---------- Source material
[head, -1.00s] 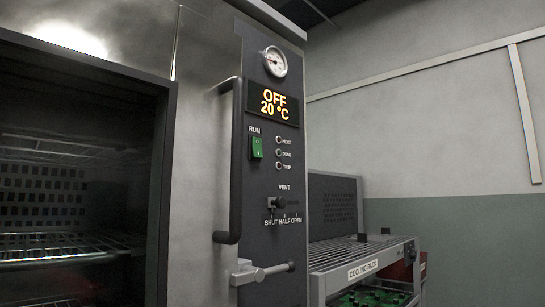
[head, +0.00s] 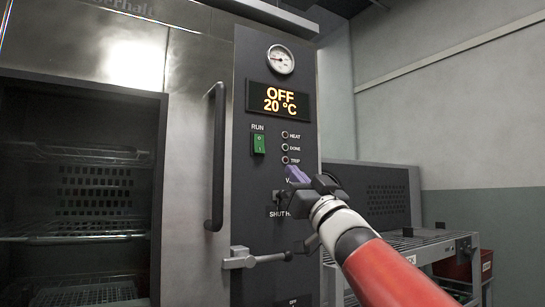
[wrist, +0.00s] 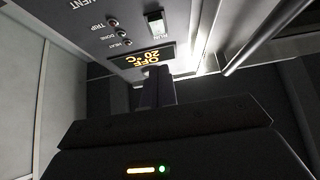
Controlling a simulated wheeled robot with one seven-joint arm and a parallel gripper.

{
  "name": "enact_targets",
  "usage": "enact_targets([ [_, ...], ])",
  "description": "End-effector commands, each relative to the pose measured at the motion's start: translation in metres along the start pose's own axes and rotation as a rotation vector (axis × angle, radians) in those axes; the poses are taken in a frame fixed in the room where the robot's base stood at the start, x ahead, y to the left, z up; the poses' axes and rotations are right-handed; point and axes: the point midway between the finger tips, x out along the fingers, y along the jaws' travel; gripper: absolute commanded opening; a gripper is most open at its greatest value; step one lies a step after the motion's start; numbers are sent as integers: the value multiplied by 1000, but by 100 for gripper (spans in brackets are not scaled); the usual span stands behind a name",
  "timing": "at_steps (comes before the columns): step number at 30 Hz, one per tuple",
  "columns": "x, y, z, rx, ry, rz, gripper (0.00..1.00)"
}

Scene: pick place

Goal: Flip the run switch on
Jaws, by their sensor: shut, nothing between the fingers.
--------------------
■ Requirements: Look through the data above. Find each line with the string "name" and copy it.

■ The reply:
  "name": "enact_targets",
  "description": "End-effector commands, each relative to the pose measured at the motion's start: translation in metres along the start pose's own axes and rotation as a rotation vector (axis × angle, radians) in those axes; the poses are taken in a frame fixed in the room where the robot's base stood at the start, x ahead, y to the left, z up; the poses' axes and rotations are right-handed; point and axes: the point midway between the finger tips, x out along the fingers, y along the jaws' travel; gripper: absolute commanded opening; a gripper is most open at its greatest value; step one lies a step after the motion's start; numbers are sent as integers: the value multiplied by 1000, but by 100 for gripper (spans in brackets are not scaled); the usual span stands behind a name",

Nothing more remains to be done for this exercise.